_Stated goal_.
Copy, in full, each line of the material that holds the word "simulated".

━━━ Listed records

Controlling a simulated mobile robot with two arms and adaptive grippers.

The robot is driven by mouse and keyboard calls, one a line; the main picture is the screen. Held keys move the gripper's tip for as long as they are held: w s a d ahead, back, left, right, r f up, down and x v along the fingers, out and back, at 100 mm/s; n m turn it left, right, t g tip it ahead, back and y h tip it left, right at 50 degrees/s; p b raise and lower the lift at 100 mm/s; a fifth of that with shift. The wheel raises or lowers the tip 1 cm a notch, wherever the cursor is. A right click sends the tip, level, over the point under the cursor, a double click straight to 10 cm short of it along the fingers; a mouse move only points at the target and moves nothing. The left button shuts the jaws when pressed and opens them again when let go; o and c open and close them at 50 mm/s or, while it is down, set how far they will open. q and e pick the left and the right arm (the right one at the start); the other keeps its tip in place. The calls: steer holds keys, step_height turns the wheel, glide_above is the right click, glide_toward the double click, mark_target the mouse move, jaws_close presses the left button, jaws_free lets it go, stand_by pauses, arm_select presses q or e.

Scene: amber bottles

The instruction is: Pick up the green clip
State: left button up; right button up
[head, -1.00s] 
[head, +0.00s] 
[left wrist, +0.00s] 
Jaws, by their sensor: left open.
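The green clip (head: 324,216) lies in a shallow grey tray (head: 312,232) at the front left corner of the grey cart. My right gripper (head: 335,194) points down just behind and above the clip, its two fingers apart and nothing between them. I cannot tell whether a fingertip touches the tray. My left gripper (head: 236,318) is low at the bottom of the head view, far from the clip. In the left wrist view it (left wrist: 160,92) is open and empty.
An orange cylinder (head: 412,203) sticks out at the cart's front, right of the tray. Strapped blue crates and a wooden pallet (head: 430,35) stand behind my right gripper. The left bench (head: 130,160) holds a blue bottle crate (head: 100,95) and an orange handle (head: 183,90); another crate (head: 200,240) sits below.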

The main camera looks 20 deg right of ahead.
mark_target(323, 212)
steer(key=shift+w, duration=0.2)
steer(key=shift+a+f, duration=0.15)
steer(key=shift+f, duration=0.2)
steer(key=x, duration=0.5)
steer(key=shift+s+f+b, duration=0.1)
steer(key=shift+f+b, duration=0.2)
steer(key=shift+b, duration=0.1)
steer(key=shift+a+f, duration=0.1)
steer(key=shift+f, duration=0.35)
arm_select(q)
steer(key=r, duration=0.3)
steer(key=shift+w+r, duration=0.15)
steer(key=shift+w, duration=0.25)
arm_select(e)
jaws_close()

━━━━━━
━━━ Listed records

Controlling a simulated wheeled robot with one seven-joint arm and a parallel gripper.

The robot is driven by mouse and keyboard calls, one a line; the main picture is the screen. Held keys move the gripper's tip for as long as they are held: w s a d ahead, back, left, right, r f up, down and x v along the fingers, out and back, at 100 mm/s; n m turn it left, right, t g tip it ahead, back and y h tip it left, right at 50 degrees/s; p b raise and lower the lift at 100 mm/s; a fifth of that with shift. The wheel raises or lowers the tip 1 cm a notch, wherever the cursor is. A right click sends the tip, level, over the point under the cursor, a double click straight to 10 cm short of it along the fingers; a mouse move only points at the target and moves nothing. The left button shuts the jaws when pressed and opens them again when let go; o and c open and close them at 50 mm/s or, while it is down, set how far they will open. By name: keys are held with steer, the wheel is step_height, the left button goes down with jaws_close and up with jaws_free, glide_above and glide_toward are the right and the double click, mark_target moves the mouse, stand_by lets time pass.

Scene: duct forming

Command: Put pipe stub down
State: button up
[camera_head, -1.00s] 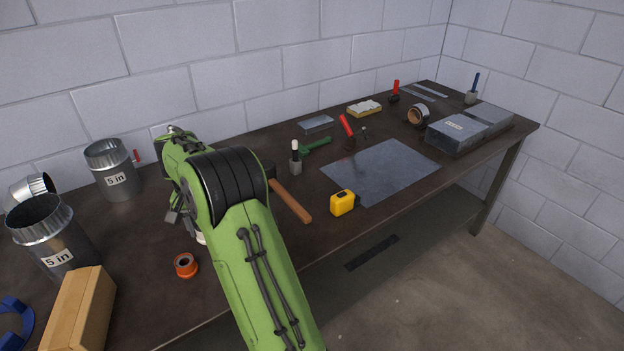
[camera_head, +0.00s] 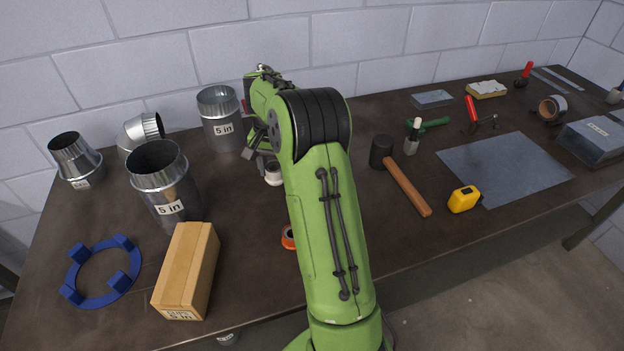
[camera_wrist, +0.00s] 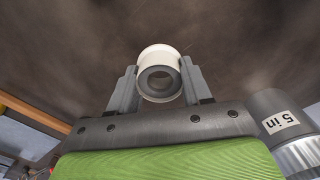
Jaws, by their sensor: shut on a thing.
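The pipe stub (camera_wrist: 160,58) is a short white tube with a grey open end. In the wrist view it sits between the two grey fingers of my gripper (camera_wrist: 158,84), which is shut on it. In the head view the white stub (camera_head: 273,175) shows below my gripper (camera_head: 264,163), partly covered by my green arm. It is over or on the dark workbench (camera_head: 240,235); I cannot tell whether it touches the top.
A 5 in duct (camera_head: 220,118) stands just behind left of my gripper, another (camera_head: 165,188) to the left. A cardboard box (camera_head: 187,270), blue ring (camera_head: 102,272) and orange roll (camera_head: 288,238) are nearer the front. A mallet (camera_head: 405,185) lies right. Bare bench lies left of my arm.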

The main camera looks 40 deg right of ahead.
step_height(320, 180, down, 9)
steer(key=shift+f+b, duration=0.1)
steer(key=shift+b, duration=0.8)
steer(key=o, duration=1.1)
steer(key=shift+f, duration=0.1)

━━━━━━
━━━ Listed records

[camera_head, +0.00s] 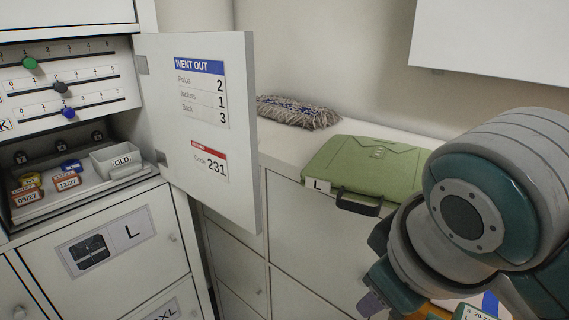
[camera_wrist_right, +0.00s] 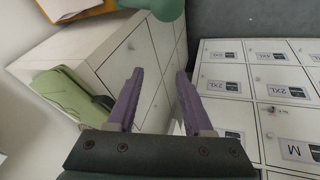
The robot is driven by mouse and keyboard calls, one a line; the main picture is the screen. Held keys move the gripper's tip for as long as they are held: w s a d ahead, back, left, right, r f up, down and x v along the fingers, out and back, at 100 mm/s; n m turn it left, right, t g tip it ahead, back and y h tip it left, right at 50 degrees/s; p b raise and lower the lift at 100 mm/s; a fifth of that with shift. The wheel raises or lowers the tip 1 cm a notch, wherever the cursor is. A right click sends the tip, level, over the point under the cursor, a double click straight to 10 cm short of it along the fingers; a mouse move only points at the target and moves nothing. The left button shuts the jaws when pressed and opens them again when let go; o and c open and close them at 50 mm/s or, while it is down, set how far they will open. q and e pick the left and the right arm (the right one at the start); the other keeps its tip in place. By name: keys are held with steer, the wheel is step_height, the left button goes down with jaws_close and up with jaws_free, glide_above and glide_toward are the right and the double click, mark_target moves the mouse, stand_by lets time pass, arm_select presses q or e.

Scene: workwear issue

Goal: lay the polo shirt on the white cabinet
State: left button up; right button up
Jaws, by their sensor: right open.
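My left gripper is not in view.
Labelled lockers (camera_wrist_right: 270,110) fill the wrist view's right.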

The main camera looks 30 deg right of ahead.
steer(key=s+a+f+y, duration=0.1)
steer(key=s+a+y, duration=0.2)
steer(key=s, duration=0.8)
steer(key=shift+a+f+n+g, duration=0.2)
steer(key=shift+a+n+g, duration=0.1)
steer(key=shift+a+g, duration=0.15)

━━━━━━

_Output for this task_.
Controlling a simulated mobile robot with two arms and adaptive grippers.
Controlling a simulated wheeled robot with one seven-joint arm and a parallel gripper.

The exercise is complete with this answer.